Die SDS behauptet, dass die Mitte-Links-Regierung damit den Zugang zu den Archiven aus der jugoslawischen Zeit, insbesondere zu jenen der Geheimpolizei UDBA, eingeschränkt habe. "Gegen die Schließung von Archiven, gegen die Negierung der Wahrheit", lautet ihr Slogan in der Referendumskampagne.

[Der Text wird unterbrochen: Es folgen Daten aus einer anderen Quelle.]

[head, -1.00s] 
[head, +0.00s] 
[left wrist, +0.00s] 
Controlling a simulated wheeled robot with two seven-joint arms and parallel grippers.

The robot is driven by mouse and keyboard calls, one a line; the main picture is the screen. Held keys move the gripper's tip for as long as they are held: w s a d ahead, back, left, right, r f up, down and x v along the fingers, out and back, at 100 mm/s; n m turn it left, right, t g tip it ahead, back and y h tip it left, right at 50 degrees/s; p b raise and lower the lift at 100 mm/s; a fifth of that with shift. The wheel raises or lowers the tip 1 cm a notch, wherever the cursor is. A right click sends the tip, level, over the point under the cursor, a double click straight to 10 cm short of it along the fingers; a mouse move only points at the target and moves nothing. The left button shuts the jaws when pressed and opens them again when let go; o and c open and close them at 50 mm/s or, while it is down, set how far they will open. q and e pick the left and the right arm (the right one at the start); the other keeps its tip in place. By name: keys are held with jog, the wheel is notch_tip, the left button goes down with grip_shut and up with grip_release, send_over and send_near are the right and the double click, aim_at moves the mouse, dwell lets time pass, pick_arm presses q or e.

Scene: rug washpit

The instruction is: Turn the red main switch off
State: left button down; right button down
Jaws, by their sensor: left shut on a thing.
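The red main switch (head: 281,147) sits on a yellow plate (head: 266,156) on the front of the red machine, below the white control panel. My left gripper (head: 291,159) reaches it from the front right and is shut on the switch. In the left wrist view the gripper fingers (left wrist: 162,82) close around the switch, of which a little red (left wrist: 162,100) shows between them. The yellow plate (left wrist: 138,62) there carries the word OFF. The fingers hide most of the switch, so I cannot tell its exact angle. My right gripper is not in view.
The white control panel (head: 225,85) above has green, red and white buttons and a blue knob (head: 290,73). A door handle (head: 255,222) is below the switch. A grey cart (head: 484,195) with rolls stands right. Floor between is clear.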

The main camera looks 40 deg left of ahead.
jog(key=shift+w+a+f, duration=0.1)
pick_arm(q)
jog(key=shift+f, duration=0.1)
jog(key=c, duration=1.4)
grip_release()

Die Partei, die sich für die Abrechnung mit der kommunistischen Vergangenheit einsetzt, sieht in der neuen Regelung einen Versuch der postkommunistischen Cliquen, das frühere Regime zu schützen. "Die Regierung hat die Gesetzesnovelle vorbereitet, um die Mitarbeiter der verbrecherischen UDBA und das gesamte verbrecherische kommunistische Regime zu schützen", schrieb die SDS auf ihrer Internetseite.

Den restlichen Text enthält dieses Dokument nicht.